Now I read about the EFF suing "Hollywood" in order to clarify consumer rights of fair use. Specifically, the EFF was said to be representing Replay TV. Hey! Isn't Replay TV owned in part by Disney (aka Hollywood)... hmmmm... Seems like Disney might have pretty good control over the outcome of this case. I think it's a conflict of interest when such an important trial, which would set precedence for many cases to come, has the same plaintiff as defendant.
This makes me wonder about when Disney's Go.com division got sued by Overture (then known as Goto.com) for logo infringement. Disney had to pay around 20 million to Overture. I wonder what kind of ties Disney had to Overture. Ok, maybe I'm being a conspiracy theorist, so I'll stop now.

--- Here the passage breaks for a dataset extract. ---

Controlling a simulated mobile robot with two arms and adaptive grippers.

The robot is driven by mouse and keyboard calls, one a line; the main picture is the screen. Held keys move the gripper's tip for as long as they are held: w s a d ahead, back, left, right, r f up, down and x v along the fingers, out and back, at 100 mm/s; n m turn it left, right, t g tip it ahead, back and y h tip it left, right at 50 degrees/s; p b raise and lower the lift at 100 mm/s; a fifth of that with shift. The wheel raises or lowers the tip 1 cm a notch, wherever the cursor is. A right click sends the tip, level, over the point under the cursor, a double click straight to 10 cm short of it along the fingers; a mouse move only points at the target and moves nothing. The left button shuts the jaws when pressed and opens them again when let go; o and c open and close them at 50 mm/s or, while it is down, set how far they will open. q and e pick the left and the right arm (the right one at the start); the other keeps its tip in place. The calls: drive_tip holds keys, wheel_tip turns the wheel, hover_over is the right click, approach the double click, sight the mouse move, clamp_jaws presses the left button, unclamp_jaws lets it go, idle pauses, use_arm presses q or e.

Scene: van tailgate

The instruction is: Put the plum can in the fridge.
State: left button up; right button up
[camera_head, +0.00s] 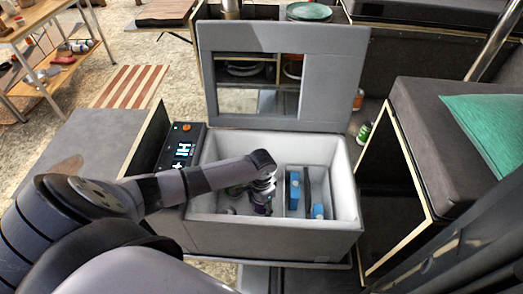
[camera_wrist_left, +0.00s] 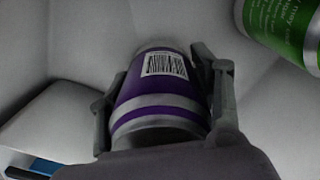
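The fridge (camera_head: 345,215) is a grey box with a pale interior, and its lid (camera_head: 220,75) stands open at the back. My left gripper (camera_head: 262,190) is down inside it, left of centre. The plum can, purple with a silver band and a barcode label, shows in the left wrist view (camera_wrist_left: 160,95) between my two fingers. The fingers lie against both its sides, so the gripper looks shut on it. In the head view the can (camera_head: 262,207) is mostly hidden by the gripper. It is inside the fridge walls; whether it touches the floor is unclear. My right gripper is out of view.
Blue items (camera_head: 294,190) lie in the fridge's right part. A green can (camera_wrist_left: 285,25) is close to my gripper at the wrist view's upper right. A control panel (camera_head: 182,148) adjoins the fridge's left. A cushioned bench (camera_head: 425,110) stands right.

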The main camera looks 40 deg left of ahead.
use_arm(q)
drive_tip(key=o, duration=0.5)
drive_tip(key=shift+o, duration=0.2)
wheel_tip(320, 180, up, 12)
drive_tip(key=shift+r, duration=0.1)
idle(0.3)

ECS K7S5A Motherboard Mayhem
Dec 20, 2002
I pinch pennies. When I bought my 8 servers I got the cheapest motherboards I could get for my AMD 1.4GHz Athlon T-Birds. At the time, in late January 2002, they turned out to be the K7S5A's. While running my search engine on them I experienced lots of segmentation faults. I spent a couple of days pouring over the code wondering if I was tripping out. It wasn't until I ran memtest86 at boot time (ran by lilo) that I found memory was being corrupted. I even tried new memory sticks to no avail. Fortunately I found some pages on the web that addressed the problem. It was the motherboard. It took me many hours to replace them on all 8 servers. I don't recommend ECS. I've been very happy with the Giga-byte motherboards I have now.